The argument according to which the obedience of law is not part of legal philosophy but rather part of moral philosophy is, of course, doubtful. One might ask whether the questions of validity and disobedience are of a different nature and are grounded on different bases.[162] In fact, it is hard to recognize any substantive limitations on the validity of law from a positivistic perspective. Furthermore, the equalization between judges and citizens according to which the same moral standard of obedience applies to both citizens and judges seems to be questionable to no lesser a degree.[163] The possibility that judges may be morally entitled to refuse the application of a certain law is doubtful because of the role of judicial authority as an official representative of the system.[164]

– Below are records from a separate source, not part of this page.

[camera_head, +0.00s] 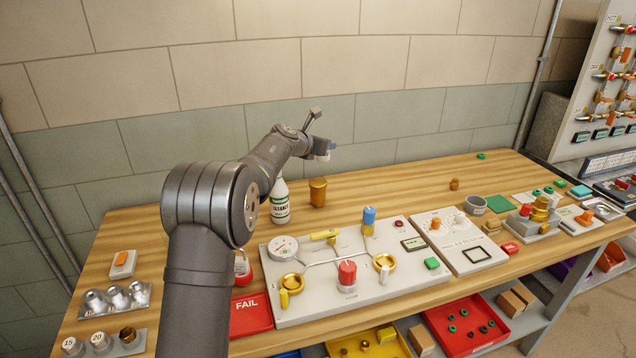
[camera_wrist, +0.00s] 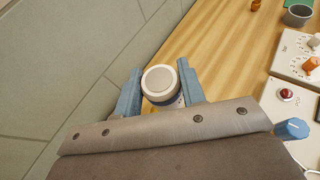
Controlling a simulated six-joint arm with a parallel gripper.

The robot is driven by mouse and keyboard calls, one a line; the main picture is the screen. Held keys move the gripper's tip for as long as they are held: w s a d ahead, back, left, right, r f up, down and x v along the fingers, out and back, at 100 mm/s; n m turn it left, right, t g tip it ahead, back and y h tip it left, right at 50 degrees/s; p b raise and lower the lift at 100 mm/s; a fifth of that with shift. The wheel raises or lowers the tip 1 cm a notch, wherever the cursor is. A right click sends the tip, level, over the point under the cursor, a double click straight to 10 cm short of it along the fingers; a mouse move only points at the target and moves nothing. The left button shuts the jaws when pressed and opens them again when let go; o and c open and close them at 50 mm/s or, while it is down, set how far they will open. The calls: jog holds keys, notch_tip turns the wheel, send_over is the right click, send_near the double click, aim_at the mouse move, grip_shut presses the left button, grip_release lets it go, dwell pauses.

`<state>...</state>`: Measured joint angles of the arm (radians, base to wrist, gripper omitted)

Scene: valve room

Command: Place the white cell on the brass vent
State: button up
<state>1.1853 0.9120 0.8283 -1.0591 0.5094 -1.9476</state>
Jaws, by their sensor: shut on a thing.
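My gripper (camera_wrist: 161,90) has its two blue fingers on either side of the white cell (camera_wrist: 161,82), a short cylinder with a white rim and grey round top. In the head view my gripper (camera_head: 328,148) holds it in the air above the back of the bench, near the wall. The cell's lower part is mostly hidden in the wrist view. I cannot tell which is the vent.
The grey panel (camera_head: 320,312) carries a gauge, a red cylinder (camera_head: 347,272) and a tall blue-topped part (camera_head: 368,219). A red FAIL tray (camera_head: 251,315) lies left. Bare wood lies behind the panel.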

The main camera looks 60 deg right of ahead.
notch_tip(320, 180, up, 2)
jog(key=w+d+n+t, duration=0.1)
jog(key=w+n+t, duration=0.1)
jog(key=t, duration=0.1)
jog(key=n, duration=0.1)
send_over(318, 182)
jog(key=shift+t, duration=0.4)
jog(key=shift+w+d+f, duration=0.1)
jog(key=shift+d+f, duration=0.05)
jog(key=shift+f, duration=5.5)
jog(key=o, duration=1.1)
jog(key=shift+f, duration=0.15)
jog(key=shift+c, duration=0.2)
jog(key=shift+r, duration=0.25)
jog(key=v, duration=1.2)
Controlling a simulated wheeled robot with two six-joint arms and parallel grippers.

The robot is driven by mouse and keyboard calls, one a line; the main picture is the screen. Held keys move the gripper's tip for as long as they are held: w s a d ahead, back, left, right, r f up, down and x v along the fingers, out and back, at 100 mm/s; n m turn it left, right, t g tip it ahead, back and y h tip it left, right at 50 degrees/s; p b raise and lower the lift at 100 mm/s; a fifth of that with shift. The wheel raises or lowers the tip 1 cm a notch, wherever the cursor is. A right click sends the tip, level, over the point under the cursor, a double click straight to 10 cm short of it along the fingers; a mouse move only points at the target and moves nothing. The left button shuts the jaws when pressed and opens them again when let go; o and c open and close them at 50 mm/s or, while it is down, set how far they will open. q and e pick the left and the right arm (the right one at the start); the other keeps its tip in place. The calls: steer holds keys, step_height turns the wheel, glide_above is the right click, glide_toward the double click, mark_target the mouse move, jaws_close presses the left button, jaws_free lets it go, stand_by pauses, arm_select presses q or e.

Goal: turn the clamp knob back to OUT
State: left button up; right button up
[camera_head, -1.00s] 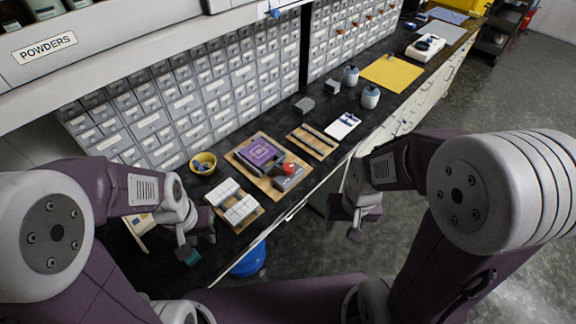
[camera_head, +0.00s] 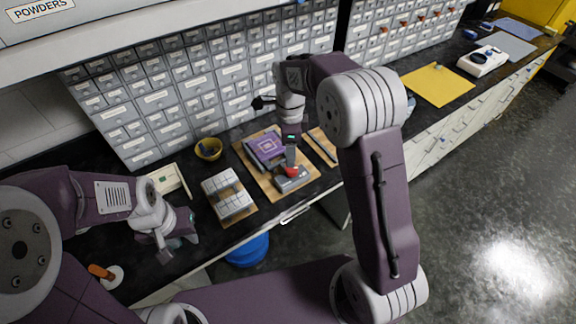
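The clamp is a grey block (camera_head: 292,184) with a red knob (camera_head: 292,172) on top. It sits at the front of a wooden board (camera_head: 247,152), beside a purple square plate (camera_head: 270,146). My right gripper (camera_head: 291,165) points down directly over the knob, its fingertips at or just above it. The fingers overlap and hide part of the knob, so I cannot tell whether they touch or grip it. No OUT marking is legible. My left gripper (camera_head: 164,256) hangs low over the bench at the left, away from the clamp, its opening unclear.
A tray of pale blocks (camera_head: 229,194) lies left of the clamp, with a yellow bowl (camera_head: 209,149) behind it. A slatted wooden rack (camera_head: 323,142) is close on the right. Drawer cabinets (camera_head: 190,90) wall off the back. The bench's front edge is near the clamp.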

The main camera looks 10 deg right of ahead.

Without delving further into the inherent difficulty of legal positivism to accommodate the notion of evil laws, the crucial point for the purposes of this article is this: both natural law and legal positivism eventually agreed on the practical result of the evil laws—they cannot be implemented by judges. While natural lawyers came to this conclusion directly on the basis of their conception of legality as a reflection of morality, the positivists based this result on a conceptual distinction between the question of legality and the moral conscience of judges. This explains Ronald Dworkin’s recent striking comments in his last book on the practical significance of evil laws:

Legal philosophers argue, for instance, about an ancient jurisprudential puzzle of almost no practical importance that has nevertheless had a prominent place in seminars on legal theory: the puzzle of evil law. ... The ancient jurisprudential problem of evil law is sadly close to a verbal dispute.[165]

Indeed, it would appear, with respect to evil laws, that the two major stances of Western legal philosophy have teamed up and reached a remarkable consensus.

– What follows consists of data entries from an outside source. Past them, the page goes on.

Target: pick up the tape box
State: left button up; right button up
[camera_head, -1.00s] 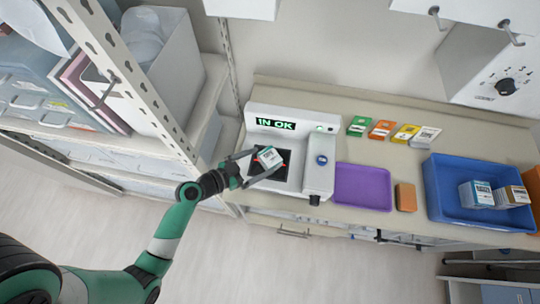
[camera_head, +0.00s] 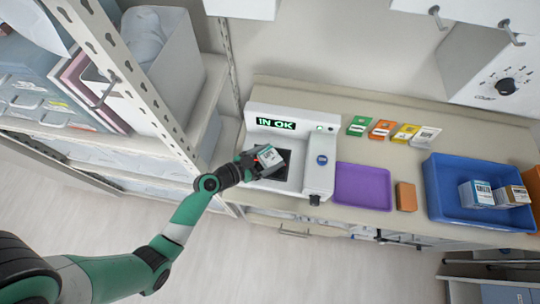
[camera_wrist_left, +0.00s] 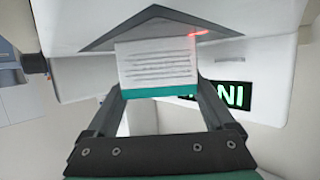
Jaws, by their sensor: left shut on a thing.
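The tape box is a small white box with a teal edge and a dark label (camera_head: 269,157). My left gripper (camera_head: 262,160) is shut on it, over the dark pad of the white scanner machine (camera_head: 317,178). In the left wrist view the tape box (camera_wrist_left: 156,64) sits between the two fingers, showing a side with printed lines. I cannot tell whether it still touches the pad. The machine's display (camera_head: 276,124) reads "IN OK" in green. A red light line shows beside the box in the wrist view. My right gripper is not in view.
A purple tray (camera_head: 362,187) and an orange-brown block (camera_head: 405,196) lie right of the machine. A blue bin (camera_head: 437,203) holds two boxes (camera_head: 477,194). Several coloured cards (camera_head: 382,129) lie behind. A shelf post (camera_head: 135,85) stands left of my arm.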

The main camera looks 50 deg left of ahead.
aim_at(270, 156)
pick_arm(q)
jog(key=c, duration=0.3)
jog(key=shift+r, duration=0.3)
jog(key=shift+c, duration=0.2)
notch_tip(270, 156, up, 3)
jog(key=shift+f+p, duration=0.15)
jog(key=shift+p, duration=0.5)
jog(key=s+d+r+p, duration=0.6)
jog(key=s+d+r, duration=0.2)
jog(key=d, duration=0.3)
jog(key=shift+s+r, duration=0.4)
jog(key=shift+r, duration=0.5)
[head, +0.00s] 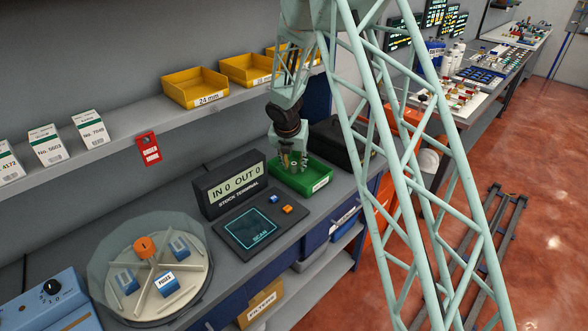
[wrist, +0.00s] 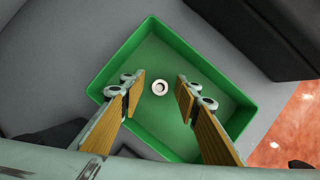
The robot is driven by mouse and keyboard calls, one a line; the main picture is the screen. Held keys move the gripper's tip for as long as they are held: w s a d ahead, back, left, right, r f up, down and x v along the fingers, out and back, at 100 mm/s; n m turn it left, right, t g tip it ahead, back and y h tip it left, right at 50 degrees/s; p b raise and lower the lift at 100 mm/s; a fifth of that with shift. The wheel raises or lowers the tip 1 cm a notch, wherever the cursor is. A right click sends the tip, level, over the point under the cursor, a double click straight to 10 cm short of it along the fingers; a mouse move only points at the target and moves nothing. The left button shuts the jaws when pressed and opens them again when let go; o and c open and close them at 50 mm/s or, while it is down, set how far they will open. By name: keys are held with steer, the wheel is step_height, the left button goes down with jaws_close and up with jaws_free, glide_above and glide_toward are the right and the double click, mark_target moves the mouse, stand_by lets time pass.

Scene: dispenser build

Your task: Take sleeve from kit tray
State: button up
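A small white ring-shaped sleeve (wrist: 160,88) stands on the floor of the green kit tray (wrist: 112,75) in the wrist view. The tray also shows on the bench in the head view (head: 318,183). My gripper (wrist: 160,90) is open, with a wood-coloured pad on either side of the sleeve in the picture. The pads appear apart from the sleeve, and I cannot tell how far above it they are.
The stock terminal (head: 231,185) stands left of the tray, reading IN 0 OUT 0. A black case (head: 338,146) is close behind the tray at right. A shelf with yellow bins (head: 196,88) runs above the bench. A round carousel (head: 153,277) is at the front left.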

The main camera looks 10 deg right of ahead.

B. The Subsidiary Version of Better Law as an Evil Law

The consensus between natural law and legal positivism in their treatment of evil laws is important for understanding the nature of the better law approach as a subsidiary doctrine. In fact, it is striking that no serious parallel has yet been drawn between the theory of evil laws and the wide spectrum of exceptional substantive doctrines of private international law.[166] Taking the popular doctrine of public policy as an illustrative example,[167] the next section shows the remarkable similarity between the rhetoric and actual implementation of this doctrine in courts and in the evil laws theory.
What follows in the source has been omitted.